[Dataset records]
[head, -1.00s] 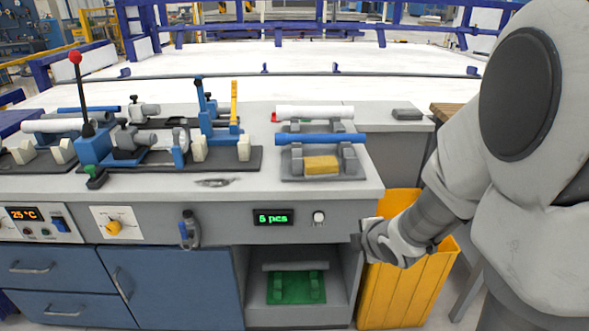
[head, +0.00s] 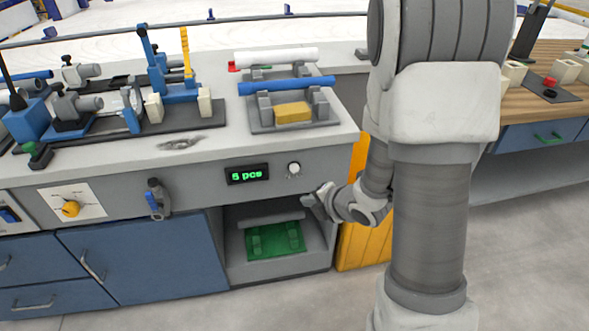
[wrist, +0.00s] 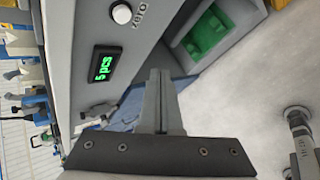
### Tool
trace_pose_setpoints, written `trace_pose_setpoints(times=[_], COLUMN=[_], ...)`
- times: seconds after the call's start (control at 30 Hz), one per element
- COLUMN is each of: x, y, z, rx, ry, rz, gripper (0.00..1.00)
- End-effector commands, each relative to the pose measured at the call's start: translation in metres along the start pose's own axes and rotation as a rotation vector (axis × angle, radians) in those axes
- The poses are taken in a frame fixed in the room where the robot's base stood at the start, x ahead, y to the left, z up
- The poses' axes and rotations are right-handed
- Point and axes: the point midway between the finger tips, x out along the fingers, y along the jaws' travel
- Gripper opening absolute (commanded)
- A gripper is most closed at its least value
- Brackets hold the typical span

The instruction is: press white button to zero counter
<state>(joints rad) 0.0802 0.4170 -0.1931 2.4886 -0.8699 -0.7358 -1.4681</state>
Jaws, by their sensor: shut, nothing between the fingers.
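The white button (head: 294,169) is a round knob on the grey front panel of the bench, just right of the counter display (head: 247,174), which reads "5 pcs" in green. In the wrist view the button (wrist: 121,13) shows at the top, beside the word "zero", and the display (wrist: 104,65) lies below it. My gripper (head: 308,199) is shut and empty. In the head view it is a little below and right of the button, and a gap shows between them. In the wrist view the closed fingers (wrist: 158,75) point up, below and right of the button.
Above the panel, a rack holds a blue pipe (head: 287,85) and a white pipe (head: 276,56), with a yellow block (head: 293,113) below. An open shelf with a green holder (head: 275,240) lies under the panel. A yellow bin (head: 365,240) stands right of the bench.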

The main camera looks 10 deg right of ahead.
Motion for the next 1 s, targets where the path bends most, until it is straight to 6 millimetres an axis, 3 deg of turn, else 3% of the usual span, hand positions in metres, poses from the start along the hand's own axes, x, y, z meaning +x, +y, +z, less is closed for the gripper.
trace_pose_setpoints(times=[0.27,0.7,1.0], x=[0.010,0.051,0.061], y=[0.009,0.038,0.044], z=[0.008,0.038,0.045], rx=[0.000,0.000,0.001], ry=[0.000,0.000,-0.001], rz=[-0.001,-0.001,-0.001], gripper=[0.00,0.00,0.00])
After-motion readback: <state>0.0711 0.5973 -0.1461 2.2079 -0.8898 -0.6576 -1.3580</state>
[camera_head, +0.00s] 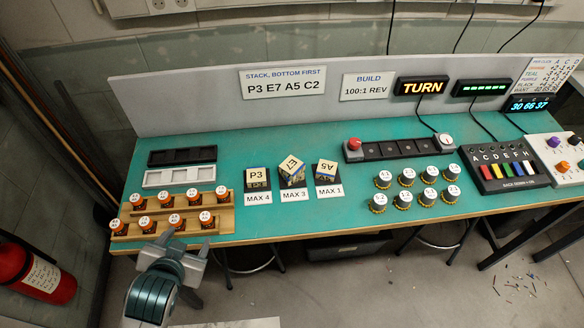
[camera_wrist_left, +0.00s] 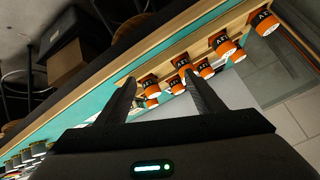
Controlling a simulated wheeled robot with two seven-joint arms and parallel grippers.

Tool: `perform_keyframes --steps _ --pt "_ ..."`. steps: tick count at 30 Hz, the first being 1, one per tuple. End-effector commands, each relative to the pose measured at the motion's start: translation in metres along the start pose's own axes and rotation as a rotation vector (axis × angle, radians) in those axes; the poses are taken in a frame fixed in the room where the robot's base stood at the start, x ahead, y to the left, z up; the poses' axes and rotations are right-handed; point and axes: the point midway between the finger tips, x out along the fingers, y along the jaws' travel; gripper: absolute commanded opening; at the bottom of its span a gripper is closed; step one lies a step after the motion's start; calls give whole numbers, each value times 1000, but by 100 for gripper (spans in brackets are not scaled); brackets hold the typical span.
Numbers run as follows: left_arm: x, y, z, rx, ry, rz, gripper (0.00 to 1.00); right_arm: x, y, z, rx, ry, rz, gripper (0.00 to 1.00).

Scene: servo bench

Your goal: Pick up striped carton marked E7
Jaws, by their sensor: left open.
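The carton marked E7 (camera_head: 292,171) stands on the bench in the head view, turned at an angle, above a label reading MAX 3. The carton marked P3 (camera_head: 257,178) is to its left and the carton marked A5 (camera_head: 326,171) to its right, each on a dark pad. My left gripper (camera_head: 182,247) is open and empty, in front of the bench's front edge, below and left of the cartons. In the left wrist view its two fingers (camera_wrist_left: 160,100) are apart, with nothing between them. My right gripper is not in view.
A wooden rack (camera_head: 222,216) with several orange-and-white cylinders is close to my left gripper; the cylinders (camera_wrist_left: 222,42) show in the wrist view. Several black-and-yellow knobs (camera_head: 407,178) stand right of the cartons. Two trays (camera_head: 180,177) lie behind the rack. Teal bench (camera_head: 270,215) is bare before the cartons.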

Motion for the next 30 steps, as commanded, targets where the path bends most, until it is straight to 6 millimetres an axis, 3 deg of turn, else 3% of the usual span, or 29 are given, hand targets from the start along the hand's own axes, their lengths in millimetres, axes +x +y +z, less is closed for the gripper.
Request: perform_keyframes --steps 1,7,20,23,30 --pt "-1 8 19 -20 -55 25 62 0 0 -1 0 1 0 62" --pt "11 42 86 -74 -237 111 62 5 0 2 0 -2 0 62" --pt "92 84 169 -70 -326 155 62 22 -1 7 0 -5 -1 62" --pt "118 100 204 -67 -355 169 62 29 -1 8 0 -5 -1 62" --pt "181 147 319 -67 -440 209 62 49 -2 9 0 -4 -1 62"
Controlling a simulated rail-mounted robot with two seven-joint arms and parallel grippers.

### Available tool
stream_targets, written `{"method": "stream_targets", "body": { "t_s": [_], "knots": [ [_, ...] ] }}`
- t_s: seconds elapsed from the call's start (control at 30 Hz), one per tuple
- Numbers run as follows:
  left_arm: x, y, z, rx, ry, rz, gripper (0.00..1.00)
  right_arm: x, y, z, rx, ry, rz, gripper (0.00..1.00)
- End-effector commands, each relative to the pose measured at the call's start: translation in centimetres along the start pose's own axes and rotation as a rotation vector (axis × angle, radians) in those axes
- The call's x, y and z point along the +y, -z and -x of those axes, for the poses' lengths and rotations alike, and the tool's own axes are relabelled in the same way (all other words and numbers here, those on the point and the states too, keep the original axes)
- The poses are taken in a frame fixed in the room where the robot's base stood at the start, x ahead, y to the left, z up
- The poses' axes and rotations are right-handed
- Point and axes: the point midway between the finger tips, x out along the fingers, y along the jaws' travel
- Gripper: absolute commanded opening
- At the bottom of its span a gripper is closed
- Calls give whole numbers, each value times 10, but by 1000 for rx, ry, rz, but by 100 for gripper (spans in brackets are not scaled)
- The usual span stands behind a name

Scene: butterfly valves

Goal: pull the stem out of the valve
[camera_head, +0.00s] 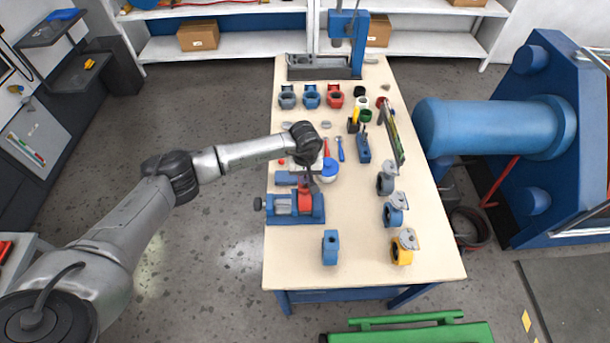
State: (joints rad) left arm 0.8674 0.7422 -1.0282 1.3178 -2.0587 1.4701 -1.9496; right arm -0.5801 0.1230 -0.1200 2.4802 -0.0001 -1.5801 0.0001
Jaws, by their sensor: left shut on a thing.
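A red valve body (305,199) sits in the blue vise (290,221) on the left side of the workbench. My left arm reaches in from the left, and its dark gripper (309,172) is right above the red valve. The gripper is shut on the valve's stem, which is small and mostly hidden by the fingers and wrist. I cannot tell how far the stem sits inside the valve body. My right gripper is not in view.
The workbench (345,279) also holds a blue valve body (330,247), caster wheels (402,246) along the right, hand tools, and a row of valve bodies (311,97) before a blue press (357,45). A large blue machine (480,127) stands right.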

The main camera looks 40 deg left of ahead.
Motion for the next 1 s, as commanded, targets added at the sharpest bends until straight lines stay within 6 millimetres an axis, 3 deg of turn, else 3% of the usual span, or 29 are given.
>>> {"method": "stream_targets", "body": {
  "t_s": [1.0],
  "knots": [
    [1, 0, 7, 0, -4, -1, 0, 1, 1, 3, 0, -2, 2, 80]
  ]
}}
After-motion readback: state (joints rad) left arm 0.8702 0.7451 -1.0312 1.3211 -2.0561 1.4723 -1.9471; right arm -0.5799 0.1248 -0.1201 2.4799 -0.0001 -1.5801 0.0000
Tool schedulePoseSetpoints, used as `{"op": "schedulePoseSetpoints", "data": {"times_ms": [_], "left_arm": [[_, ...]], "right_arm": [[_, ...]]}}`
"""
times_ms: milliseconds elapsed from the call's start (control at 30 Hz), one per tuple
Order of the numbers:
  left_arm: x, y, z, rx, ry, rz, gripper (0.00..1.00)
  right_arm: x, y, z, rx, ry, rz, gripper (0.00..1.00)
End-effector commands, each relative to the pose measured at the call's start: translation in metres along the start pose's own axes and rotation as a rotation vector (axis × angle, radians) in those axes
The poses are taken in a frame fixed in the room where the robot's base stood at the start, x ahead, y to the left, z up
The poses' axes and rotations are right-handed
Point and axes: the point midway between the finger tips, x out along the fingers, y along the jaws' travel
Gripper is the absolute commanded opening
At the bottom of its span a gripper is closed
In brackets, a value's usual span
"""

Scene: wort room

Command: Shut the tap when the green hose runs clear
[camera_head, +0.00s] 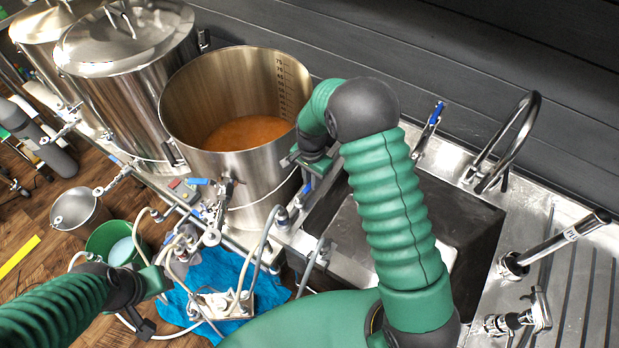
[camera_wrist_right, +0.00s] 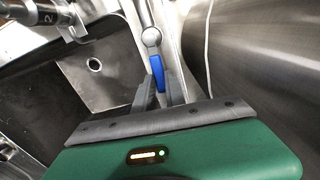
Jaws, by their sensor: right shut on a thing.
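My right gripper (camera_head: 306,172) reaches down between the open steel kettle and the sink. In the right wrist view its two dark fingers (camera_wrist_right: 160,92) are shut on a blue lever (camera_wrist_right: 158,73) beside a round steel fitting (camera_wrist_right: 151,37). A bit of blue (camera_head: 307,188) shows below this gripper in the head view. My left gripper (camera_head: 158,282) is low at the left, near the hoses; its finger gap is unclear. A green bucket (camera_head: 100,240) holds pale liquid. I cannot pick out a green hose or its outflow for sure.
The open kettle (camera_head: 230,172) holds amber liquid. A pump with pale hoses (camera_head: 222,303) stands on a blue cloth (camera_head: 205,266). The sink (camera_head: 330,212) and its curved faucet (camera_head: 520,125) are at the right. A steel bucket (camera_head: 80,211) is on the floor.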

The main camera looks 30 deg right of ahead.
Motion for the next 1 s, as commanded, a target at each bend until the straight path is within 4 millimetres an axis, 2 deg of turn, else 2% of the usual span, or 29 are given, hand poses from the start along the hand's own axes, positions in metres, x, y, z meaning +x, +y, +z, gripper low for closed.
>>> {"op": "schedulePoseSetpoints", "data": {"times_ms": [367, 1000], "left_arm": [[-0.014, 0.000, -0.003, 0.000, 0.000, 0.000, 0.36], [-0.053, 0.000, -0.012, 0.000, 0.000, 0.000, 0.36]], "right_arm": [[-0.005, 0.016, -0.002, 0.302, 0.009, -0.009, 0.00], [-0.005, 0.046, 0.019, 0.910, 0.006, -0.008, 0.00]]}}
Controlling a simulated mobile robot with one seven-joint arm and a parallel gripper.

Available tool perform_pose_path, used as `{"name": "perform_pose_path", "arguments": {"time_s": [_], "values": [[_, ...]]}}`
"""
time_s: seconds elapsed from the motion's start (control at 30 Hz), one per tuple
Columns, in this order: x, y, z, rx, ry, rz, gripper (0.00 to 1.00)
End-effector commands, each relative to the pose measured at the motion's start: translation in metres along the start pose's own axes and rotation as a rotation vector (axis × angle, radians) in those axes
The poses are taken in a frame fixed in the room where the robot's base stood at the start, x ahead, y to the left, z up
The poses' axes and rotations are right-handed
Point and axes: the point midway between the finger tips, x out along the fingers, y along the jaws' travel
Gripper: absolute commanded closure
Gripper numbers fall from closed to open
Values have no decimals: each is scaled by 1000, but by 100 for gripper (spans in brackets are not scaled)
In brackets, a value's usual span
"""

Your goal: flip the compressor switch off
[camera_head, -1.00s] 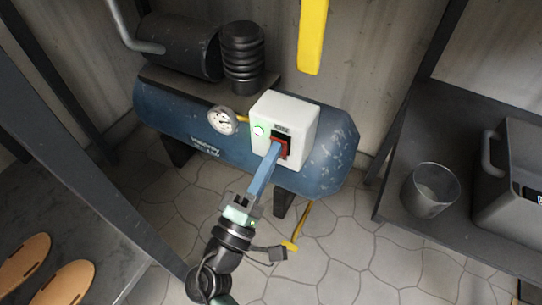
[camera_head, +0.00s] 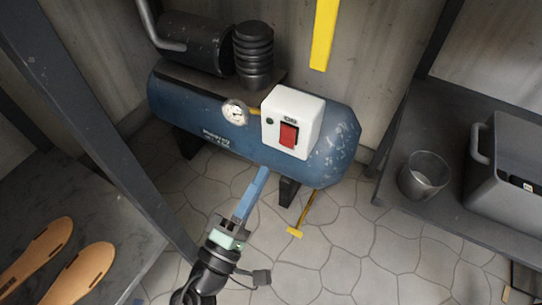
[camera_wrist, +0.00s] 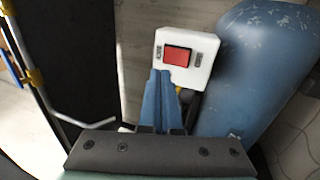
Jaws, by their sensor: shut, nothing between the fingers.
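The compressor (camera_head: 215,115) is a blue tank with a black motor on top, standing on the floor against the wall. Its white switch box (camera_head: 306,112) carries a red rocker switch (camera_head: 289,135). The small round lamp (camera_head: 270,121) on the box is dark. My gripper (camera_head: 264,170) is shut and empty, with long blue fingers, below and in front of the box and apart from the switch. In the wrist view the shut fingers (camera_wrist: 161,75) point toward the white box, just below the red switch (camera_wrist: 177,55) in the picture.
A pressure gauge (camera_head: 236,112) sits left of the box. A yellow-handled piece (camera_head: 295,232) hangs below the tank. A shelf at right holds a grey bucket (camera_head: 424,175) and a grey crate (camera_head: 478,190). Sandal soles (camera_head: 75,275) lie on a bench at left.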

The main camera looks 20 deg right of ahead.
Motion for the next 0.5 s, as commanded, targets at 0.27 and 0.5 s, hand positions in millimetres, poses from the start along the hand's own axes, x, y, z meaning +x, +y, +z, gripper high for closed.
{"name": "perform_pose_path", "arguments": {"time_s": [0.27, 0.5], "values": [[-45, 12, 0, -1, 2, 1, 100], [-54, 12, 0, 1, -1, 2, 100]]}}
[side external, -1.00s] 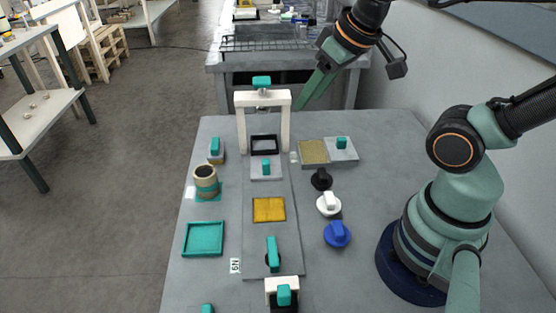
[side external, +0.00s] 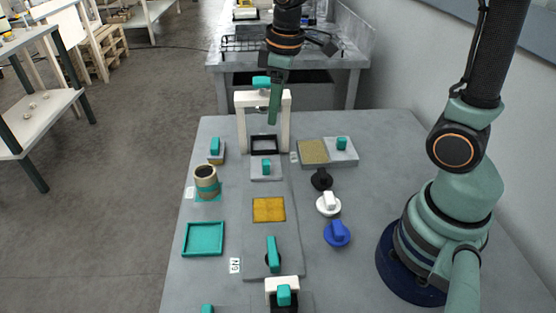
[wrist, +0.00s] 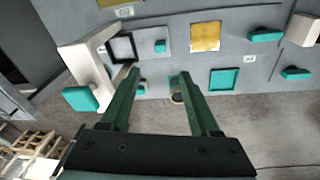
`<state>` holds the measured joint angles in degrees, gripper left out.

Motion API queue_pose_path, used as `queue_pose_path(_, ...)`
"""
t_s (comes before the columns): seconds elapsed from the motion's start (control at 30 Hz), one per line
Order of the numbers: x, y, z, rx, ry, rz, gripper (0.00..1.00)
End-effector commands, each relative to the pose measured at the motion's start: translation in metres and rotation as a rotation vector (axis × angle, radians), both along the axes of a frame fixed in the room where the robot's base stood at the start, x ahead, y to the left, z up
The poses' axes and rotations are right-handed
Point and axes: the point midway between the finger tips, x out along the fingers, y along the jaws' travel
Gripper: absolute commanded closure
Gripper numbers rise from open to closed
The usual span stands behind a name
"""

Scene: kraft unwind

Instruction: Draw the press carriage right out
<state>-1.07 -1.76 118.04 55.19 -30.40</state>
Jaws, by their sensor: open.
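The press is a white arch (side external: 286,115) with a teal knob (side external: 262,82) on top, standing at the far end of a grey rail plate. A black square frame (side external: 252,148) sits at the arch's foot. In front of it is a small grey plate, seemingly the carriage (side external: 256,175), with an upright teal handle (side external: 266,166). The handle also shows in the wrist view (wrist: 160,46), beside the black frame (wrist: 112,50). My gripper (side external: 273,122) is above the table by the arch, apart from the handle. In the wrist view its fingers (wrist: 158,76) are spread and empty.
A yellow square (side external: 269,209) and another teal handle (side external: 272,252) lie nearer on the rail. Black, white and blue knobs (side external: 337,234) stand to the right. A paper roll (side external: 206,178) and teal tray (side external: 203,239) are left. A gold-and-grey plate (side external: 313,151) is right of the arch.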

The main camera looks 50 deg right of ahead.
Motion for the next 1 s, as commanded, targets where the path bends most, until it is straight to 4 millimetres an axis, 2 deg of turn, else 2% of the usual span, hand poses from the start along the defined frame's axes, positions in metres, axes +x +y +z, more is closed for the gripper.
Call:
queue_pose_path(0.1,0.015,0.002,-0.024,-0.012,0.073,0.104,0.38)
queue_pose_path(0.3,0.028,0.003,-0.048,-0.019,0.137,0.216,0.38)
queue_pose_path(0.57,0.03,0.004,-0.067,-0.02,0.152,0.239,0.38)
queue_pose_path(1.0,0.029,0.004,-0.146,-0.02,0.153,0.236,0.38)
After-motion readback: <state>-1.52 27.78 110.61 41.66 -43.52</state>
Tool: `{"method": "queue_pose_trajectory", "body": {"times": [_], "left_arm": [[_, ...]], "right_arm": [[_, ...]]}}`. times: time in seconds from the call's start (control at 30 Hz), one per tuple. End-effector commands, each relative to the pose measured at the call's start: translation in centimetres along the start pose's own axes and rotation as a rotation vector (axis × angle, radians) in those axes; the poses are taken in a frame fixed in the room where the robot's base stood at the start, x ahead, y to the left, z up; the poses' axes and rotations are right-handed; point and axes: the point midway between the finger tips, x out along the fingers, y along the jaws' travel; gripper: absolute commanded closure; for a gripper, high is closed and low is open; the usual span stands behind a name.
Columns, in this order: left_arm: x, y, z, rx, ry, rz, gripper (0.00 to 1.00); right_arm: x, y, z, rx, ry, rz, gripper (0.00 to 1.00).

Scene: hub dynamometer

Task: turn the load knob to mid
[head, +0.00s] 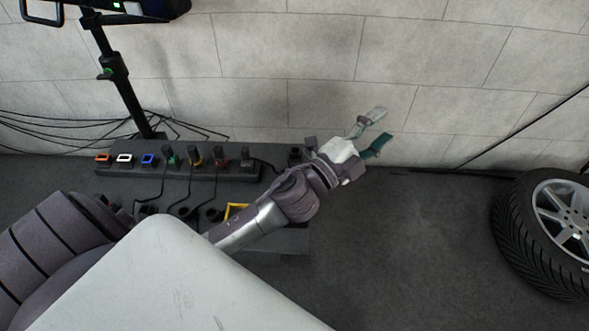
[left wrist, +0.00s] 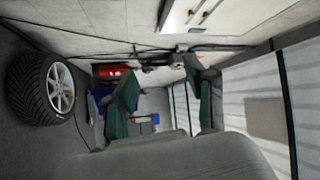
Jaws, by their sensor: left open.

[PROBLEM] Determine how many lines of the data contain the word "follows", and reply with that number only.

[SOLUTION FOR THIS TASK] 2